===== Data shown

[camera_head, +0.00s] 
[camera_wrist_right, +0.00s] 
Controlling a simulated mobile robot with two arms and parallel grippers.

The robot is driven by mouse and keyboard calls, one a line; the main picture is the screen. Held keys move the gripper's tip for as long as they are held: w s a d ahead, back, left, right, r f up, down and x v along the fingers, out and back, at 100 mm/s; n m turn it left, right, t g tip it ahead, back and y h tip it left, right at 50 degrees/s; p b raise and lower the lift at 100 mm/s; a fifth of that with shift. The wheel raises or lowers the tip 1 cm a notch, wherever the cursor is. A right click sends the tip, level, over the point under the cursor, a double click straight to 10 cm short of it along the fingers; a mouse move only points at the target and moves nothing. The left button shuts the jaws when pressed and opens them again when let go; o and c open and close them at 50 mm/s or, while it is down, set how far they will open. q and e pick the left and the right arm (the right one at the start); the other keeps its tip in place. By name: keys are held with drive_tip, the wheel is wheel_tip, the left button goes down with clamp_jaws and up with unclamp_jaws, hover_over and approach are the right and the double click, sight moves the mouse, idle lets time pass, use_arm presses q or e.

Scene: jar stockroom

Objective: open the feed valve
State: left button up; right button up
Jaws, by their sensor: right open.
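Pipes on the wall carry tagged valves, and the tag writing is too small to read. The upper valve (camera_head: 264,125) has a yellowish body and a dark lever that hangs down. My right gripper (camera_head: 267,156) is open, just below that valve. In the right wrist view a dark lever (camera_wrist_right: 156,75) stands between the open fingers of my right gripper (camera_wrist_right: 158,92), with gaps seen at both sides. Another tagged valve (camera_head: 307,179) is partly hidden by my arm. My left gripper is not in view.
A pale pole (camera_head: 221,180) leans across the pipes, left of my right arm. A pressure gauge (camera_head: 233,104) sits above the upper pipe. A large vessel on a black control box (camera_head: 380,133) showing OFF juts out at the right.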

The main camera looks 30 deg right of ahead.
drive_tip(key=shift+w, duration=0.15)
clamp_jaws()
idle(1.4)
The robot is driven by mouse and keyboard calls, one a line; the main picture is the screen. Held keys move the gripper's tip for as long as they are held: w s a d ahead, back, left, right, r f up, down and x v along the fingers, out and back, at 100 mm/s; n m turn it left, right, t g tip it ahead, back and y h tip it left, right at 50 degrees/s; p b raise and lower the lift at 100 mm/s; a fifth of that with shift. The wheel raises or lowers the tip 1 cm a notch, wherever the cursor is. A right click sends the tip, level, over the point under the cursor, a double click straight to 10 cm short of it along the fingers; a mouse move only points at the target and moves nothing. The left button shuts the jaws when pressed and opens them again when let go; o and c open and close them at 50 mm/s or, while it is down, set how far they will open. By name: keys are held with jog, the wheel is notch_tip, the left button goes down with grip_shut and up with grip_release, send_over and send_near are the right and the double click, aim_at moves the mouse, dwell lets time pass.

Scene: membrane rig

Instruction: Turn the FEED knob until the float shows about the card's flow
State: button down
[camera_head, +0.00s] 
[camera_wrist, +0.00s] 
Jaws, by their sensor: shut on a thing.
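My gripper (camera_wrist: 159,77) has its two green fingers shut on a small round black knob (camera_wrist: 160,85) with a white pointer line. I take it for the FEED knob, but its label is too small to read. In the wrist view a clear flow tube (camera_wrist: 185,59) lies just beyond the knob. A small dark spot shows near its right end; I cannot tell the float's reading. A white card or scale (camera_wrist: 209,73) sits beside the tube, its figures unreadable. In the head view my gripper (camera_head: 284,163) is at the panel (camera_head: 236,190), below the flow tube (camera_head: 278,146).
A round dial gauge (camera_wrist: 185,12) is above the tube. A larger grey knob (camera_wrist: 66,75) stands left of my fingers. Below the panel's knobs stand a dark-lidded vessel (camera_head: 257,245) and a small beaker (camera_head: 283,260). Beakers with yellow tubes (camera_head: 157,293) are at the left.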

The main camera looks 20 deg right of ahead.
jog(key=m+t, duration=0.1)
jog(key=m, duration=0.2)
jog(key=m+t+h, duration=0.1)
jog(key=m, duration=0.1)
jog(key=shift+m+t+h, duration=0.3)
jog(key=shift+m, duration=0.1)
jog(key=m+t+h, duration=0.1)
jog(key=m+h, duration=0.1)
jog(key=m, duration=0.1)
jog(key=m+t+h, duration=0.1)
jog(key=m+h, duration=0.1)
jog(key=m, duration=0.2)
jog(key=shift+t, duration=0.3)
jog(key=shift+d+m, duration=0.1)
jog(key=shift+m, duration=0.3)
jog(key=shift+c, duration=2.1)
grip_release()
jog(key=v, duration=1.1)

==========
===== Data shown

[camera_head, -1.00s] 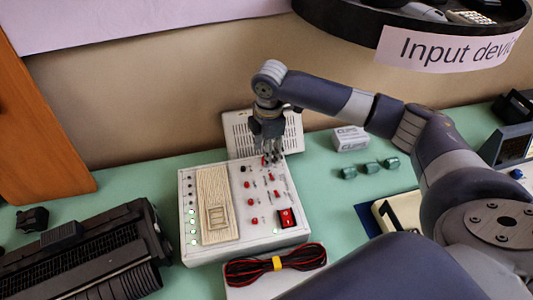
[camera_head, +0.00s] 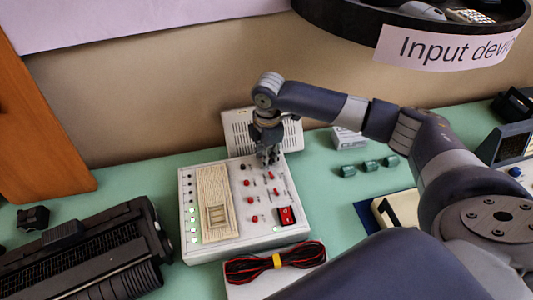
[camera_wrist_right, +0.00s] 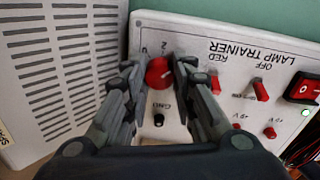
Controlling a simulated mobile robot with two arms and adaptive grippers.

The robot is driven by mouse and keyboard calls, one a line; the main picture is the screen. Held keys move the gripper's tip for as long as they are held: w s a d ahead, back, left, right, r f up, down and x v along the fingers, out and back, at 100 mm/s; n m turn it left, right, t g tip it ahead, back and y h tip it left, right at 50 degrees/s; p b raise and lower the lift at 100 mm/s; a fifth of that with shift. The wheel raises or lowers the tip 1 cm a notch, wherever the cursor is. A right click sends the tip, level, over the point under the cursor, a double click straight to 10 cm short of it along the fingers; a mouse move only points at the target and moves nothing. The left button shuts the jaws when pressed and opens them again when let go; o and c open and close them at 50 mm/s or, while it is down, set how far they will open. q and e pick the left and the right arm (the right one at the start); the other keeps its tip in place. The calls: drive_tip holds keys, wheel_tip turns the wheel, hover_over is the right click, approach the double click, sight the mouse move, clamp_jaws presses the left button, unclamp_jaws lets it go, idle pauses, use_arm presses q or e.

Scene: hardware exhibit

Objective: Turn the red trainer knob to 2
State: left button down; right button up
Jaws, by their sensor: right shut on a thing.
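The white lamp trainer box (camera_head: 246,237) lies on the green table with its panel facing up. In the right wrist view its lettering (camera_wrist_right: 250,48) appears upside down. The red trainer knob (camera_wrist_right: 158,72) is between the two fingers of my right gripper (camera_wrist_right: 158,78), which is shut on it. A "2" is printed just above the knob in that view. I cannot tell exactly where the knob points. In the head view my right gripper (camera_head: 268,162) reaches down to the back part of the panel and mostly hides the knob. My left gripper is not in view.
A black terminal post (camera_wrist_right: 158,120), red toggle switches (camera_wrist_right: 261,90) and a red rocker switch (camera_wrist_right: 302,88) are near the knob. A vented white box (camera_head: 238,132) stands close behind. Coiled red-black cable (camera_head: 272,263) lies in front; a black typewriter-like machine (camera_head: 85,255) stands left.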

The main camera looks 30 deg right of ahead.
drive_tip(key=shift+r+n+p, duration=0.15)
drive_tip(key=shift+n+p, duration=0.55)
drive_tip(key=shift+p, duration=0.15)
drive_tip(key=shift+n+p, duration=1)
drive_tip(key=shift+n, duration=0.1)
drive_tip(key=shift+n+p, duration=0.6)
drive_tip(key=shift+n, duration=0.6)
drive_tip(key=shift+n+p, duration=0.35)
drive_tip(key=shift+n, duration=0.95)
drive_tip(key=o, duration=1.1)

==========
===== Data shown

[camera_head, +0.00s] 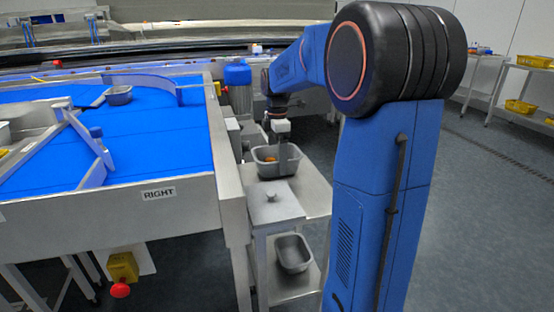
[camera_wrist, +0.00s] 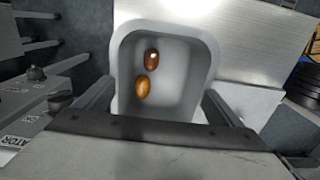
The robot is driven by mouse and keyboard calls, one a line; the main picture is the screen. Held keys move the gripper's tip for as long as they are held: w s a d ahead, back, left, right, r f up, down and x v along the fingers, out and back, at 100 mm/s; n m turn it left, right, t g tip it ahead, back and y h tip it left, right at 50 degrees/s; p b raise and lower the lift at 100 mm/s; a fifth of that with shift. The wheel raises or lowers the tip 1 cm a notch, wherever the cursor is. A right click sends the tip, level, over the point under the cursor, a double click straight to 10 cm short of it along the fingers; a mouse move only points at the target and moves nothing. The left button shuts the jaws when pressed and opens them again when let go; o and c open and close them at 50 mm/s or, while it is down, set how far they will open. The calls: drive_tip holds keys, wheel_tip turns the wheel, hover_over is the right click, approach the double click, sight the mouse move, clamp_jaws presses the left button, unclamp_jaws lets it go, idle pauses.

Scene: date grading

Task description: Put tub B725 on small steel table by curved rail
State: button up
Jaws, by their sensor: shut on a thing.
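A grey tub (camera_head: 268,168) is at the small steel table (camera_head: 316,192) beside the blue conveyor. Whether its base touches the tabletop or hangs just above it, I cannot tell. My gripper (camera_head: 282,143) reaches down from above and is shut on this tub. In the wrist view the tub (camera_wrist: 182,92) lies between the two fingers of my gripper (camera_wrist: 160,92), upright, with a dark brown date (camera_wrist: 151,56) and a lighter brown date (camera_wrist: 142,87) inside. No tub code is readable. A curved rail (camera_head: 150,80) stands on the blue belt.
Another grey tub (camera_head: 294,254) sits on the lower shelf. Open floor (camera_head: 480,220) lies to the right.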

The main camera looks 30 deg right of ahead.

==========

Goal of the exercise. Copy out every line of the material above that mentions the word "Scene".

Written answer.
Scene: jar stockroom
Scene: membrane rig
Scene: hardware exhibit
Scene: date grading

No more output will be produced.